Information supplied -
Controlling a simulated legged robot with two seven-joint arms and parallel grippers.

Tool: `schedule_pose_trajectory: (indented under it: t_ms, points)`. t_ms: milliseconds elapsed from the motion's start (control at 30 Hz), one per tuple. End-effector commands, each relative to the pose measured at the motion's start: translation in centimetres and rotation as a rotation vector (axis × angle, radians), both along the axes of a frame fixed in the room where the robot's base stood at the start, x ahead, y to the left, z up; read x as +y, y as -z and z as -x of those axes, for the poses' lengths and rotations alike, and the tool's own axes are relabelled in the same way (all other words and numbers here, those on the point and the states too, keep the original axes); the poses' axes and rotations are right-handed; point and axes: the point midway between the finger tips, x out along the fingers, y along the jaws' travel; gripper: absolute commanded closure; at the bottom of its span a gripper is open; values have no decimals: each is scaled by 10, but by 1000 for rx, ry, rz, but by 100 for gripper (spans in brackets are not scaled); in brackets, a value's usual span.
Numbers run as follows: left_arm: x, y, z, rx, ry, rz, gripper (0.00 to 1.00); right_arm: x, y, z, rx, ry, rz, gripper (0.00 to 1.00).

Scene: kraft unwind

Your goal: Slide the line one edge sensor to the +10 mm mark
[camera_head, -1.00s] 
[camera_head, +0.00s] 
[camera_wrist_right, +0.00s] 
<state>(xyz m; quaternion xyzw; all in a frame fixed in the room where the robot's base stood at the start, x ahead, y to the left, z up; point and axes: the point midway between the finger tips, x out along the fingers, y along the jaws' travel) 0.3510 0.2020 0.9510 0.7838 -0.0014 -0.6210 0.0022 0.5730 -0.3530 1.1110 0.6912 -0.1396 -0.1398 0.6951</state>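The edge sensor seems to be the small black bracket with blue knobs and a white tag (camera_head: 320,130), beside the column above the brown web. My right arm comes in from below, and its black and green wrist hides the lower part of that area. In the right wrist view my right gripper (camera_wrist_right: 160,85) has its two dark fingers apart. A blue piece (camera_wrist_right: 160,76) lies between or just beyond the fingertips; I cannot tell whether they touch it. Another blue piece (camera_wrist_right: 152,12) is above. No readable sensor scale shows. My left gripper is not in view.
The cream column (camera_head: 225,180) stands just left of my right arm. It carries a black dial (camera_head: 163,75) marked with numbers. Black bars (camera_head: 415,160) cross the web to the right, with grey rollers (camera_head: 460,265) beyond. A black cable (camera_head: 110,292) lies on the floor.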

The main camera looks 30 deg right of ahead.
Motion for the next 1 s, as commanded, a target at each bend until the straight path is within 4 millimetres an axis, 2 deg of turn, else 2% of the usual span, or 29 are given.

Task to complete - Reproduce each line of the material above precisely.

Correct response -
Controlling a simulated legged robot with two seven-joint arms and parallel grippers.

Tool: `schedule_pose_trajectory: (indented under it: t_ms, points)`. t_ms: milliseconds elapsed from the motion's start (control at 30 Hz), one per tuple. End-effector commands, each relative to the pose measured at the motion's start: translation in centimetres and rotation as a rotation vector (axis × angle, radians), both along the axes of a frame fixed in the room where the robot's base stood at the start, x ahead, y to the left, z up; read x as +y, y as -z and z as -x of those axes, for the poses' lengths and rotations alike, and the tool's own axes are relabelled in the same way (all other words and numbers here, those on the point and the states too, keep the original axes); the poses' axes and rotations are right-handed; point and axes: the point midway between the finger tips, x out along the fingers, y along the jaws' travel; gripper: absolute commanded closure; at the bottom of its span a gripper is open; values have no decimals: each is scaled by 10, but by 1000 for rx, ry, rz, but by 100 for gripper (spans in brackets are not scaled); in brackets, a value's usual span.
Numbers run as follows: left_arm: x, y, z, rx, ry, rz, gripper (0.00 to 1.00); right_arm: x, y, z, rx, ry, rz, gripper (0.00 to 1.00).

Scene: kraft unwind

Your goal: Slide the line one edge sensor to the +10 mm mark
[camera_head, -1.00s] 
[camera_head, +0.00s] 
[camera_wrist_right, +0.00s] 
<state>(xyz m; quaternion xyzw; all in a frame fixed in the room where the robot's base stood at the start, x ahead, y to the left, z up; point and axes: the point midway between the finger tips, x out along the fingers, y along the jaws' travel) 0.3510 0.2020 0.9510 0.7838 -0.0014 -0.6210 0.0022 0.5730 -0.3530 1.1110 0.6912 -0.1396 -0.1398 0.6951</state>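The edge sensor seems to be the small black bracket with blue knobs and a white tag (camera_head: 320,130), beside the column above the brown web. My right arm comes in from below, and its black and green wrist hides the lower part of that area. In the right wrist view my right gripper (camera_wrist_right: 160,85) has its two dark fingers apart. A blue piece (camera_wrist_right: 160,76) lies between or just beyond the fingertips; I cannot tell whether they touch it. Another blue piece (camera_wrist_right: 152,12) is above. No readable sensor scale shows. My left gripper is not in view.
The cream column (camera_head: 225,180) stands just left of my right arm. It carries a black dial (camera_head: 163,75) marked with numbers. Black bars (camera_head: 415,160) cross the web to the right, with grey rollers (camera_head: 460,265) beyond. A black cable (camera_head: 110,292) lies on the floor.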

The main camera looks 30 deg right of ahead.
Motion for the next 1 s, as commanded, a target at each bend until the straight path is within 4 millimetres an axis, 2 deg of turn, else 2% of the usual span, or 29 are given.

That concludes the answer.